Rule #2: Wrap properly. I like a ziploc freezer bag and a double layer of foil. And yes, you should reuse your foil. Just smooth it out on the counter top, fold gently, and stash in front of your measuring cups or something. After going to all the work to clean and catalog your frozen goods, you will be sorely discouraged when you retrieve your parcel to find it freezer-burned.

Rule #3: Label everything clearly. I keep a bunch of pens and a Sharpie in a bowl with little notepads and used pieces of paper and little bits of string. No, no string. But I do keep a Sharpie handy because I am the sort of person that could well let something rot in the fridge rather than storing it in the freezer properly "because I couldn't find a marker." Judge not. It also makes life a lot easier when you don't have to guess what food shape the packages correspond to. ("Gee, that's either a block of cheese or The Shining.")

 

Dating the packages is useful as well, but honestly, I usually only do it for raw meat. I also like to note the volume on liquid packages because it makes defrosting for a recipe that much easier. If I need 12 ounces of stock and have a bag of stock ice cubes or a full bag that says "43 oz," I know that I'm better to use up a bunch of the cubes and not defrost the whole bag of stock. You do have a food scale by now, right?

Rule #4: Take and maintain a written inventory. This part involves keeping track of things and making lists, therefore it makes me all tingly.

I am not a fan of standing in front of an open freezer door, digging through icy parcels to see what's in there so I can come up with some answer to "what's for dinner?" I chill easily! This is the equivalent to writers' block. (Cookers' block?) So, take a Saturday morning and clean your freezer out, get rid of anything too old to eat or too frozen to identify. Get out your trusty notepads--preferably something that can stick to your fridge in plain sight--and make an inventory. As you use items up, cross them off. As you add items, write them on the list. Review before you do your grocery shopping.

Though the months are nonconsecutive, the fact that they are in order is no accident. My Peculiar is only going to get worse. Also, say hello to St. Joseph up top, patron saint of the home and carpentry.

 

I'd love to tell you I have some secret foochebaggy freezer storing duck prosciutto. Nope. (Maybe one comes free when you buy the required cookbook?) Just your average, penny-pinching, full-time working Josephina's fairly boring meat selection.

 

We never use a whole can of refried beans or a whole package of hamburger buns at the same time, so we freeze the rest. It's also great to store the bum end of bread for croutons, leftover frozen veg for soup, or chicken or turkey bones to make into stock when it's convenient.

 

Rule #5: Keep an open ice tray available. Of course this is super useful for freezing easy-to-use nuggets of stock for later. But what about mashed potatoes? What about egg yolks? What about fresh herbs (chop and freeze in a small amount of broth) before they go bad? What about those jars of roasted red peppers that I always seem to use one pepper's worth, then put back in the fridge door to grow fur before I think to use it again? Chop them up and freeze in some of the jar water in little, easy-to-use portions. When frozen solid, pop out and put in a well-marked freezer bag.

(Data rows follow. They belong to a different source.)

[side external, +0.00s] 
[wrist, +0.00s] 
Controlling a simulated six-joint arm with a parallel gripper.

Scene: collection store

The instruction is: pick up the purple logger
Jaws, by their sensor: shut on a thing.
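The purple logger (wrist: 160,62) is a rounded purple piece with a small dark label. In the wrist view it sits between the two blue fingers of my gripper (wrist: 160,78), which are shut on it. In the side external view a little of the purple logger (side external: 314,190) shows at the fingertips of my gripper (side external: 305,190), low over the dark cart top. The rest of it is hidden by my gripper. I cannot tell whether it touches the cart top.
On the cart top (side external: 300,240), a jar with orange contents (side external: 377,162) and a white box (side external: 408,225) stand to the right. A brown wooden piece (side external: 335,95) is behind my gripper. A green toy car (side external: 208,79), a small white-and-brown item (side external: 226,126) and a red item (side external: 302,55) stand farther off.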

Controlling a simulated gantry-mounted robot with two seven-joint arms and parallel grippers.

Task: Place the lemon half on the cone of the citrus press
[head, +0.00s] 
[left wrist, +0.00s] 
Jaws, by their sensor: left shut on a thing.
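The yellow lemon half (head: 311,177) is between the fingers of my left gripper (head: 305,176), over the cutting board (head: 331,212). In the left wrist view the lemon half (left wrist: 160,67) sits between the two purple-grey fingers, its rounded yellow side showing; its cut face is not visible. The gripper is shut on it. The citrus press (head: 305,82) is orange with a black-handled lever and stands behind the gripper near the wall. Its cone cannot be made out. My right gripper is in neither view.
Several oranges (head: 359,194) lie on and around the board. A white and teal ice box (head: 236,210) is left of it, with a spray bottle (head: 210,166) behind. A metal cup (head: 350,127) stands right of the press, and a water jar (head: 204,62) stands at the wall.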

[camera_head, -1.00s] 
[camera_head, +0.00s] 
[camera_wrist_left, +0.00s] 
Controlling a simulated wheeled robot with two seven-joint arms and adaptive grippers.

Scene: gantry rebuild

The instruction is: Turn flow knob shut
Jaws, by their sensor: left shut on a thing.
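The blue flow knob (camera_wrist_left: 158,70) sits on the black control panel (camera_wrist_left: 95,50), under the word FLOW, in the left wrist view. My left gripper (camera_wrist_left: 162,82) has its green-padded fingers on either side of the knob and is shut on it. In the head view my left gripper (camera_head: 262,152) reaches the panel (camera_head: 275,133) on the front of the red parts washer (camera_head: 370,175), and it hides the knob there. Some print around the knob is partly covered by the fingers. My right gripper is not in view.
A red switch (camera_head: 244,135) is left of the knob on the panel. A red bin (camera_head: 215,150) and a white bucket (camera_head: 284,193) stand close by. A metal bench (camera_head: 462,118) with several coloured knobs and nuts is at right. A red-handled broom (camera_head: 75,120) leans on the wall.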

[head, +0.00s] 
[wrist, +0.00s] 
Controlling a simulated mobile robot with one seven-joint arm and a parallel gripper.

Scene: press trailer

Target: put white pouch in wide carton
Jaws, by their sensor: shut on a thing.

Rule #6: Keep a shelf open (or easy to make open). This is your cryogenic staging area. I like to save liquids in Ziploc freezer bags. But if you just chuck your soup-filled water balloon into the freezer, you will have a saggy, frozen lump of a Ziploc bag. With an open shelf, you can lay the bag out so the liquid is evenly distributed. It's so nice to have a flat, frozen package of spaghetti sauce or broth. Then you aren't cursing the odd shape when it won't fit anywhere and keeps falling out on your foot. It's also nice to have an easily flat area to freeze your extra cookies or biscuits or rolls on. Also, great for housing your Ice Trays of Wonder while they freeze up.

My "Easily Open" shelf. Too short for many things, therefore it's great for staging. Did you notice how nice and flat the marinara sauce is? Fits ANYWHERE.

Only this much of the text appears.